Rows with robot tool calls

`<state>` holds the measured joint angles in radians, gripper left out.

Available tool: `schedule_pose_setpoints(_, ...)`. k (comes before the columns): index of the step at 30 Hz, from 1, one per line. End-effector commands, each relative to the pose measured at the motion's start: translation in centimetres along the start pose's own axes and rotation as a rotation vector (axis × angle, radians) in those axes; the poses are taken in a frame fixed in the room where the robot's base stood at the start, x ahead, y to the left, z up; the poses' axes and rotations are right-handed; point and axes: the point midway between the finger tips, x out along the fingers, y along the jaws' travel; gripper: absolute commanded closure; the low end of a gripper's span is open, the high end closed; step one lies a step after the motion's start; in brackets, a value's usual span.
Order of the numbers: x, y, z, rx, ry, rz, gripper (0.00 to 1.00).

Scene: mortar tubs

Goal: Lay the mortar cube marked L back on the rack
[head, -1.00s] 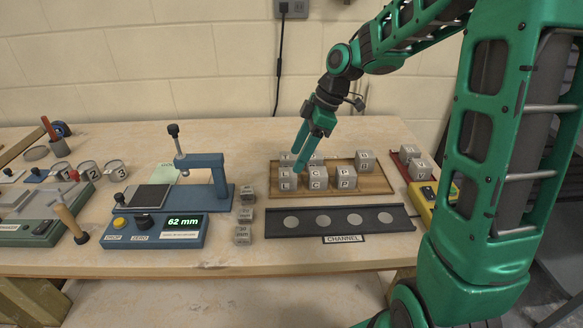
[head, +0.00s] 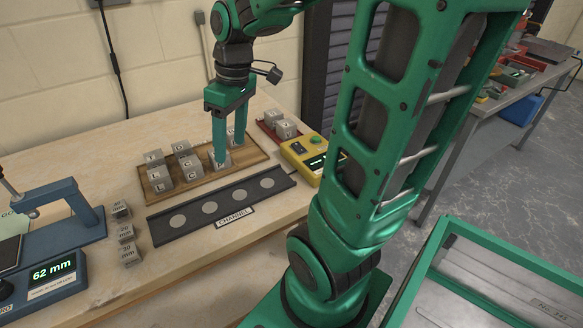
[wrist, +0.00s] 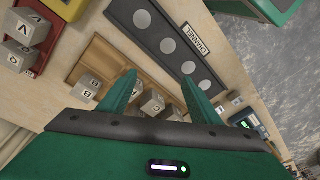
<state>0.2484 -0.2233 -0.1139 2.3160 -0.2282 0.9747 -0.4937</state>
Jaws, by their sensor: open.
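The wooden rack (head: 205,186) bears several grey lettered mortar cubes. The cube at its front left (head: 160,181) appears to be the one marked L; it sits on the rack, clear of my gripper. A cube marked C (head: 189,168) is beside it. My gripper (head: 229,152) is open, its fingers pointing down over the right part of the rack. One finger partly hides a cube there (head: 214,162), apparently P. In the wrist view, a cube (wrist: 152,103) shows between the open fingers; I cannot tell whether they touch it. The L mark is not readable in the wrist view.
A black channel strip (head: 288,181) with several pale discs lies in front of the rack. A red tray (head: 268,132) with cubes and a yellow device (head: 300,157) stand to the right. Small marked blocks (head: 126,233) and a blue gauge (head: 75,240) are left.

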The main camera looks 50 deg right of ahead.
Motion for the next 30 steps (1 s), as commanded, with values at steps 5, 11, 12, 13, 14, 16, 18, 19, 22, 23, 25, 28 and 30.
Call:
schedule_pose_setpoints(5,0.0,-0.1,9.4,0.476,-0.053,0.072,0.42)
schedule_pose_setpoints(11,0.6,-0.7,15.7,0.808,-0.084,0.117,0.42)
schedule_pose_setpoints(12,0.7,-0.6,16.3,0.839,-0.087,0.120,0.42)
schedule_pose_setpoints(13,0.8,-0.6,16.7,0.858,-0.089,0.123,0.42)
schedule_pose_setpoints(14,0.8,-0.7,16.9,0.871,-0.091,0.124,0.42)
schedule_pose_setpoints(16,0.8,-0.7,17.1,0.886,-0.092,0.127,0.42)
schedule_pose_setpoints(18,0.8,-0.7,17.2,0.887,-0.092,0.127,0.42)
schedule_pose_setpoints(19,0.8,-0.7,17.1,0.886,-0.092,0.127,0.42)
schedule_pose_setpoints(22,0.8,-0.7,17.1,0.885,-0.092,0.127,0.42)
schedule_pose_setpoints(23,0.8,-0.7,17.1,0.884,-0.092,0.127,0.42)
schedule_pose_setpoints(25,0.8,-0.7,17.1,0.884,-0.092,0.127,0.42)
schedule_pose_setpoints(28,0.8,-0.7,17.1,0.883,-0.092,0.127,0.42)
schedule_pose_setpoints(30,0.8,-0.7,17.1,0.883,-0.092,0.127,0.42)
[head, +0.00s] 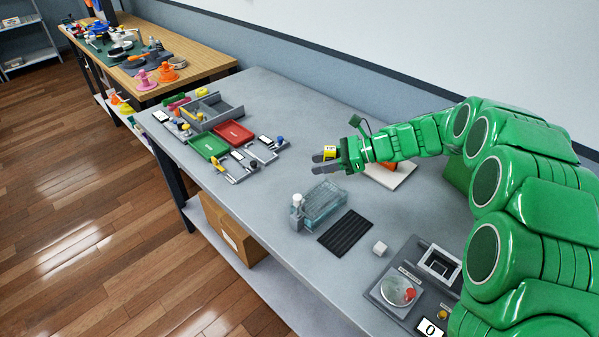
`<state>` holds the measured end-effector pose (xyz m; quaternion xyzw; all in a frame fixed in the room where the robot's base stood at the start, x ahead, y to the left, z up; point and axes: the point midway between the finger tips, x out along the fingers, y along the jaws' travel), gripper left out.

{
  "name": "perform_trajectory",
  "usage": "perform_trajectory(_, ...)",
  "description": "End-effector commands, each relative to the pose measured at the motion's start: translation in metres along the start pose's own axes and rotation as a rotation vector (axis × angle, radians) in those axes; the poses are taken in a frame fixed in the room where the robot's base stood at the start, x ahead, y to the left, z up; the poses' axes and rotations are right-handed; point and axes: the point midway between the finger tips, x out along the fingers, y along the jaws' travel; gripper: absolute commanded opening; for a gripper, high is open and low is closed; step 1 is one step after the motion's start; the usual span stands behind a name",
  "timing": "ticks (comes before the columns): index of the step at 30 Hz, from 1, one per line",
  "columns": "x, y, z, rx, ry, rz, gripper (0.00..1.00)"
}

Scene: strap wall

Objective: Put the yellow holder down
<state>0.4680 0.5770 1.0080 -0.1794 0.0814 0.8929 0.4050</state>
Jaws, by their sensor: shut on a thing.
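The yellow holder (329,152) is a small yellow piece at the jaws of my gripper (322,163). My gripper is at the end of my green arm and is shut on the holder. Its fingers point left, over the grey table (270,103), beyond the glassy rack. I cannot tell how high the holder is above the table. Part of the holder is hidden by the fingers.
A clear rack (322,203) and a black ribbed mat (345,232) are in front of my gripper. Red (234,132) and green (208,146) trays are at left. A white board (396,177) lies under my arm. Bare table is left of my gripper.

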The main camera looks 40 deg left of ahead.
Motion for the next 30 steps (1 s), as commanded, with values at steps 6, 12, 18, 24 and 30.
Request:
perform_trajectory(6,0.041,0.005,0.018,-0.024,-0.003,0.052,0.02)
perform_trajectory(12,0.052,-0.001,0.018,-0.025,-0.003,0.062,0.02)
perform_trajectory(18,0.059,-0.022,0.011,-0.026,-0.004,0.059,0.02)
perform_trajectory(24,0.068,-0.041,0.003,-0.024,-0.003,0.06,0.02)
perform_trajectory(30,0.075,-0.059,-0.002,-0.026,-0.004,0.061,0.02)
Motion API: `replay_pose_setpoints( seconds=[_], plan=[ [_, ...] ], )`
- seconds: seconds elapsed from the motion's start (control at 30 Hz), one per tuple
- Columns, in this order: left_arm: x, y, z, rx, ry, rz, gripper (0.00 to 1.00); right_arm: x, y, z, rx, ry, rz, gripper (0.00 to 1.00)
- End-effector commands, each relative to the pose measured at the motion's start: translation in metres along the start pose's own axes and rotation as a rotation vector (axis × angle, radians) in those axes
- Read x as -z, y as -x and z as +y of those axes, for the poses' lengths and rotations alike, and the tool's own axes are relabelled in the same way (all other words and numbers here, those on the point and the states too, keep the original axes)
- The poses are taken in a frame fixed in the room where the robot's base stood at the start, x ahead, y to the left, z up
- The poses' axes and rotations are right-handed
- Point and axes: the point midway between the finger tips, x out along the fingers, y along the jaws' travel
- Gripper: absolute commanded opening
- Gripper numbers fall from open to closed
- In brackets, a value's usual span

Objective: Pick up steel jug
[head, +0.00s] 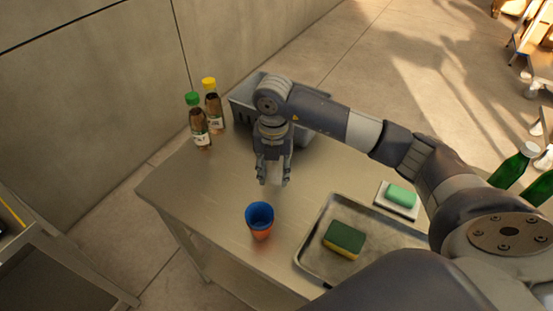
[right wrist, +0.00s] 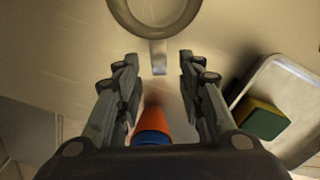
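The steel jug (right wrist: 152,34) shows at the top of the right wrist view as a round rim cut off by the frame edge. A short, pale, handle-like part points from it toward my right gripper. My right gripper (right wrist: 157,68) is open, with its fingertips on either side of that part and a visible gap to each. In the head view my right gripper (head: 274,181) points down over the table, and it and its arm hide most or all of the jug. My left gripper is not in view.
On the table (head: 190,190) stand a blue-and-orange cup (head: 261,224) close in front of the gripper, two sauce bottles (head: 199,125), a grey crate (head: 240,112), a metal tray (head: 310,255) with a sponge (head: 344,240), and green soap (head: 401,195) on a dish. The table's left part is clear.

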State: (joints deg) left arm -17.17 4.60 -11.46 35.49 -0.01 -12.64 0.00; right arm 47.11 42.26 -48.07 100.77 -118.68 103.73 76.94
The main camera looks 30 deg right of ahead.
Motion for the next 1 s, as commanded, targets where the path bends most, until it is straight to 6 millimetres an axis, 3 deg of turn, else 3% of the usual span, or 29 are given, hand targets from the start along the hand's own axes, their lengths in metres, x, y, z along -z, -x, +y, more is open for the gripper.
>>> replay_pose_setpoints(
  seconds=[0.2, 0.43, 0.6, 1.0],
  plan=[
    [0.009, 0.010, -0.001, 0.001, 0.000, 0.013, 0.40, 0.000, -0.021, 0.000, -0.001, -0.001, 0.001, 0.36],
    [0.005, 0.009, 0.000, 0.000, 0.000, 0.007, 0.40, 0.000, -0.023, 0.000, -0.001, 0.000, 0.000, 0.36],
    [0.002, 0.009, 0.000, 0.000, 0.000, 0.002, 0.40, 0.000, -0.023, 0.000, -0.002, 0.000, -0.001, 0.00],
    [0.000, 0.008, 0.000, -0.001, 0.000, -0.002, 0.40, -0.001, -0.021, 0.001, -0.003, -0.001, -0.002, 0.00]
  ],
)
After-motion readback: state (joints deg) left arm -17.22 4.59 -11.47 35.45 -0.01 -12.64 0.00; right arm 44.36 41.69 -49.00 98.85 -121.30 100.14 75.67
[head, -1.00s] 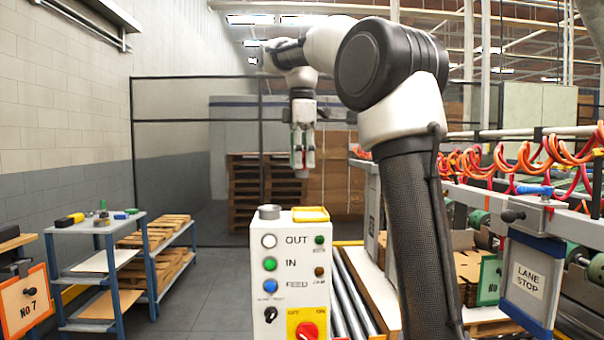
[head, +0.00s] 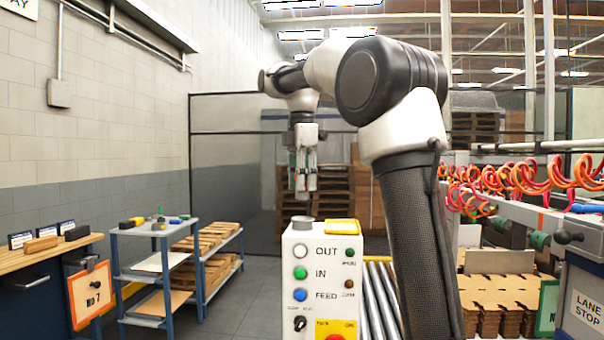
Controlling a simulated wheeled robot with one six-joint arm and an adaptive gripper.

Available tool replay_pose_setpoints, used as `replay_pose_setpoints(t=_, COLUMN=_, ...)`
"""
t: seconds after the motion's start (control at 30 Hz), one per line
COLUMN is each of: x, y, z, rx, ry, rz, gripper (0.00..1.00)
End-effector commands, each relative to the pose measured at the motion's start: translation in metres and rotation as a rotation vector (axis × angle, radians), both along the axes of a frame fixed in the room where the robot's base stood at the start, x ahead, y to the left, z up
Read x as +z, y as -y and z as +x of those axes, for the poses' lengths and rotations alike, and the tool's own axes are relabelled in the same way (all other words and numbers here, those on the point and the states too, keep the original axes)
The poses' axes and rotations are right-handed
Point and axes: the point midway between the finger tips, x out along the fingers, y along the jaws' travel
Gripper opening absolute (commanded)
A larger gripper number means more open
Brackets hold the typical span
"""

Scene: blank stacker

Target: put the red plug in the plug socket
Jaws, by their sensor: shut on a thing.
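My gripper (head: 304,190) hangs straight down from my arm, over the top of a white control box (head: 318,262). Its fingers are shut on a small thing, which I take for the red plug. The fingers hide most of it and its colour is hard to make out. A grey round ring (head: 303,222), which looks like the plug socket, sits on the left of the box top. In the picture the fingertips are just above the ring, with a small gap. How they line up in depth I cannot tell. The ring's inside is not visible.
A yellow tray (head: 342,227) lies on the box top, right of the ring. Buttons and a red knob (head: 335,337) are on the box front. Roller conveyor (head: 378,295) runs behind. Blue shelving (head: 165,262) with small parts stands at left, with open floor between.

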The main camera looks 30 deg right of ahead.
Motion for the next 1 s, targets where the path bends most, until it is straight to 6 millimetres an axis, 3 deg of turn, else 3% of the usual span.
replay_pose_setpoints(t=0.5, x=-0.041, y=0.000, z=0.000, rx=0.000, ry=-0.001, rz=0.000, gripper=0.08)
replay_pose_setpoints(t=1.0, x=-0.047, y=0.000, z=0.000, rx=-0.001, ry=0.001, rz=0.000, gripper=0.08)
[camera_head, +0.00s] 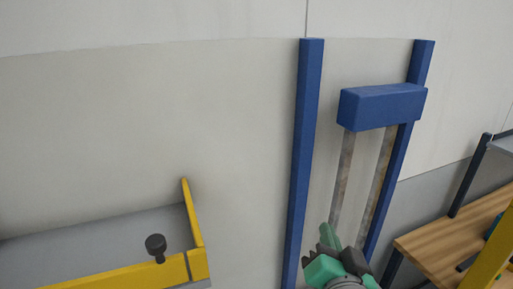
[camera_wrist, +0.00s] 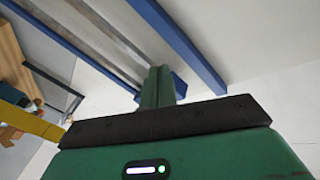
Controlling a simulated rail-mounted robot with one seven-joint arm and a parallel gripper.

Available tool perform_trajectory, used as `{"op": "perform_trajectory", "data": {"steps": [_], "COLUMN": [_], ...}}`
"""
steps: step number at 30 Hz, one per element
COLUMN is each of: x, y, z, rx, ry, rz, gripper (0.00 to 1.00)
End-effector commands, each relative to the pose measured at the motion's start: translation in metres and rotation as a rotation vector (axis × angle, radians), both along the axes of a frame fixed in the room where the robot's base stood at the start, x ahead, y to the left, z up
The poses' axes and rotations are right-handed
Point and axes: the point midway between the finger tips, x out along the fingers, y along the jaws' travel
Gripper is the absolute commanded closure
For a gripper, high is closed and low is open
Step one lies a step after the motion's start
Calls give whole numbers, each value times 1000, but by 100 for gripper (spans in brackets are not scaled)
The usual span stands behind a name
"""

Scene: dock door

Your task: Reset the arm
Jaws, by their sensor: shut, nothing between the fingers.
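My gripper (camera_head: 325,236) is at the bottom of the head view, right of centre, with green and dark parts. It is in front of the lower part of the blue-framed door track. In the wrist view my gripper (camera_wrist: 159,72) shows its green fingers together, with nothing between them. Behind it stand two blue posts (camera_head: 304,150) and a blue box (camera_head: 382,106) with two worn metal strips running down from it. The gripper appears apart from these, though the exact gap is hard to tell.
A grey surface with a yellow rim (camera_head: 150,274) and a black knob (camera_head: 156,243) is at lower left. A wooden-topped bench (camera_head: 450,236) with dark legs stands at right, near a yellow bar (camera_head: 492,255). The pale wall at upper left is clear.

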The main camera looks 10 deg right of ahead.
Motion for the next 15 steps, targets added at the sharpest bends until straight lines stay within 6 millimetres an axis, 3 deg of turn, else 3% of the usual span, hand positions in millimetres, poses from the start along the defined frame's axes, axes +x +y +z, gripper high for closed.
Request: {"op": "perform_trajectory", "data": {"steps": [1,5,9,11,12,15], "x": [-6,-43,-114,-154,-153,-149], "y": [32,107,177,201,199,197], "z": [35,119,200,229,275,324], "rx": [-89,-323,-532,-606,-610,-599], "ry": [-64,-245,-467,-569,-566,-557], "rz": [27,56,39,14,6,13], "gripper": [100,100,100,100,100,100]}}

**Aim of the task:**
Take every line above carrying "Controlling" and return it.

**Complete response:**
Controlling a simulated wheeled robot with one six-joint arm and an adaptive gripper.
Controlling a simulated rail-mounted robot with one seven-joint arm and a parallel gripper.

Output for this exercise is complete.